ISRO’s satellite exploration resulted in collaboration with the National Aeronautics and Space Administration (Nasa) to design an experimental satellite communications project. SITE, or the Satellite Instructional Television Experiment, used satellite broadcast to educate the financially and academically illiterate on various issues. From 1975-1976, around 2,000 black-and-white community TV sets beamed these programmes in villages in six states across the country. The television programmes were produced by All India Radio (AIR) and broadcast by Nasa's ATS-6 satellite stationed above India for the duration of the project.
SITE led to the development of INSAT, India’s own satellite programme. Above all, it established the fact that satellite technology could be leveraged for disseminating information. ISRO aimed for a country-wide satellite system, beginning with the Indian National Satellite System in 1982.
In 2004, India’s EDUSAT became the world’s first satellite built exclusively for an interactive satellite-based distance education system. Another aspect is that SITE was a little early in the day, much before television was made commercially available to the masses.
Warm findings of an observatory in a cold desert: With the establishment of the Indian Astronomical Observatory (IAO) in Hanle, Ladakh, India has made it to the list of the world's highest located sites for optical, infra-red and gamma-ray telescopes. Situated at a staggering height of 4,500m, IAO is operated by the Indian Institute of Astrophysics, Bangalore, and is home to the country’s first robotic space telescope, used to observe the universe. This telescope scores for its ability to capture cosmic events that happen in timescales much shorter than light years or years, days and hours.
Scientifically, the site offers visible, infra-red and sub-millimetre observations throughout the year. On a lighter vein, Hanle is picturesque, calm and almost surreal.
Moon Mission: India embarked on its Moon Mission with Chandrayaan-1 in 2008. This unmanned spacecraft had a lunar orbiter and impactor and was launched from the Satish Dhawan Space Center in Sriharikota, Andhra Pradesh. Conceptualised by ISRO, Chandrayaan-1 (the Sanskrit translation for 'Moon craft') gave India the impetus to study the Moon, gather information about lunar volatiles and detect the presence of water on the Moon.

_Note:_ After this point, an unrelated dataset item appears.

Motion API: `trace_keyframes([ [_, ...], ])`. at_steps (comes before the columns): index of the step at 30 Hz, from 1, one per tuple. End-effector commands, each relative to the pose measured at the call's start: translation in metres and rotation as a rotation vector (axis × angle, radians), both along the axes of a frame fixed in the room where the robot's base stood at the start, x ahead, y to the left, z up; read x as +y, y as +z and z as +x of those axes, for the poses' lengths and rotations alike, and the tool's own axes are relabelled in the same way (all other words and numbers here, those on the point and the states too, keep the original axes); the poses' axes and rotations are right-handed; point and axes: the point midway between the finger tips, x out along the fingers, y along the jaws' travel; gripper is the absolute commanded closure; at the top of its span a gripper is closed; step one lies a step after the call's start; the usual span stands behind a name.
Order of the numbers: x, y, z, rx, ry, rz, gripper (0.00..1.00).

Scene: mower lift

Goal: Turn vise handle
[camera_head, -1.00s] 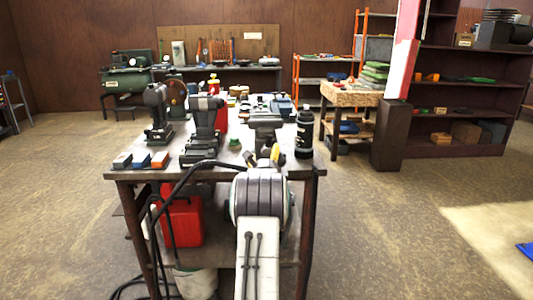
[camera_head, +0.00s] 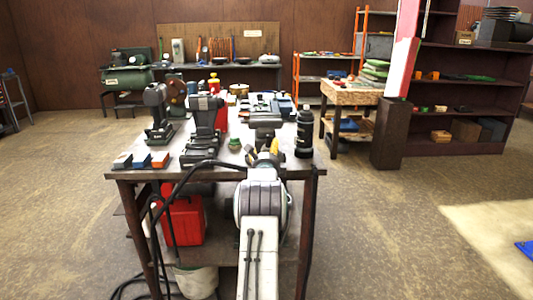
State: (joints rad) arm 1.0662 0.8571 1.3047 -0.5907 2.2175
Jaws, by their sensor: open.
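The workbench (camera_head: 300,162) stands straight ahead. A grey metal body that looks like the vise (camera_head: 265,121) sits on its top, right of the middle. I cannot make out its handle; my arm covers the area in front of it.
A black bottle (camera_head: 304,134) stands close right of the vise. A dark machine (camera_head: 205,125) and a black press-like tool (camera_head: 157,114) stand to the left, with small coloured blocks (camera_head: 141,160) at the front left. A red can (camera_head: 183,219) is on the lower shelf.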

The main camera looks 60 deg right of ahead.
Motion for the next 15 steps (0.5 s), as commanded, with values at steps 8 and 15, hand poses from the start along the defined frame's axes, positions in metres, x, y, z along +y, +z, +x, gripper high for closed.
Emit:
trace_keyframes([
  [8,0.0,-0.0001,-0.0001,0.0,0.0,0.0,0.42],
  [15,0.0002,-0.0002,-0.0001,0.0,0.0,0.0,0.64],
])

The second lunar exploration, Chandrayaan-2, consisted of a lunar orbiter, the Vikram lander and Pragyan lunar rover. In 2019, it aimed to showcase its ability to soft-land and operate a robotic rover on the lunar surface. The orbiter’s scientific goals include the study of lunar topography as well as exosphere, and map the lunar surface and create its 3D maps. The data derived from the lunar probe can throw light on the lunar surface and, hopefully, provide evidence of water molecules on the Moon. Earlier in the year, ISRO officially announced to the media that India is preparing for Chandrayaan-3.
A new wave opens in India: The country is home to an advanced gravitational-wave observatory called the Laser Interferometer Gravitational-Wave Observatory (LIGO). LIGO-India is a collaborative project between a consortium of Indian research institutions and the LIGO Laboratory in the US, along with its international partners. In 2016, LIGO detected gravitational waves, 100 years after Albert Einstein had predicted the general theory of relativity.
In 2017, the LIGO Scientific Collaboration and Virgo Collaboration announced the detection of a gravitational wave signal from the coalescence of two stellar-mass black holes. Following the two detections during its first observing run in 2015-16, this is the third binary black hole coalescence that Advanced LIGO has detected. India has had a role to play as 13 Indian Institutions have been part of the LIGO Scientific Collaboration, under the umbrella of the Indian Initiative in Gravitational-Wave Observations (IndIGO). Some of the work related to data analysis has been carried out using the high-performance computing facilities at IUCAA Pune and International Centre for Theoretical Sciences (ICTS), a centre of Tata Institute of Fundamental Research (TIFR) in Bangalore.
LIGO is a multidisciplinary mega-science project that provides research opportunities in diverse domains such as laser, vacuum, optics, computers and physics.
Women fighter pilots: As an experiment, GoI felt it was time to open out fighter stream in the force for women. Mohana Jitarwal, Avani Chaturvedi and Bhawana Kanth were the first women fighter pilots to be inducted into the Indian Air Force (IAF) and were honoured on International Women’s Day this year, opening up a new dimension in IAF. It’s a flying start – let’s hope the community of fighter pilots now has a better representation of women.
Aero show dazzles the skies: India is host to Aero India, Asia’s largest air show. The biennial international military and civil expo and air show is organised by the Indian Ministry of Defense and supported by GoI. Besides showcasing India's air defence prowess, Aero India has been an opportunity for global civil and military aviation companies to forge ties with Indian aerospace companies and the aviation industry.
While we await the 2021 Aero India show, let’s hope that India’s space exploration will open a new world of astronomy. R&D units should hopefully pursue space technologies and we hope for better-powered propellant engines, more impactful missiles, satellite vehicles and rocket systems.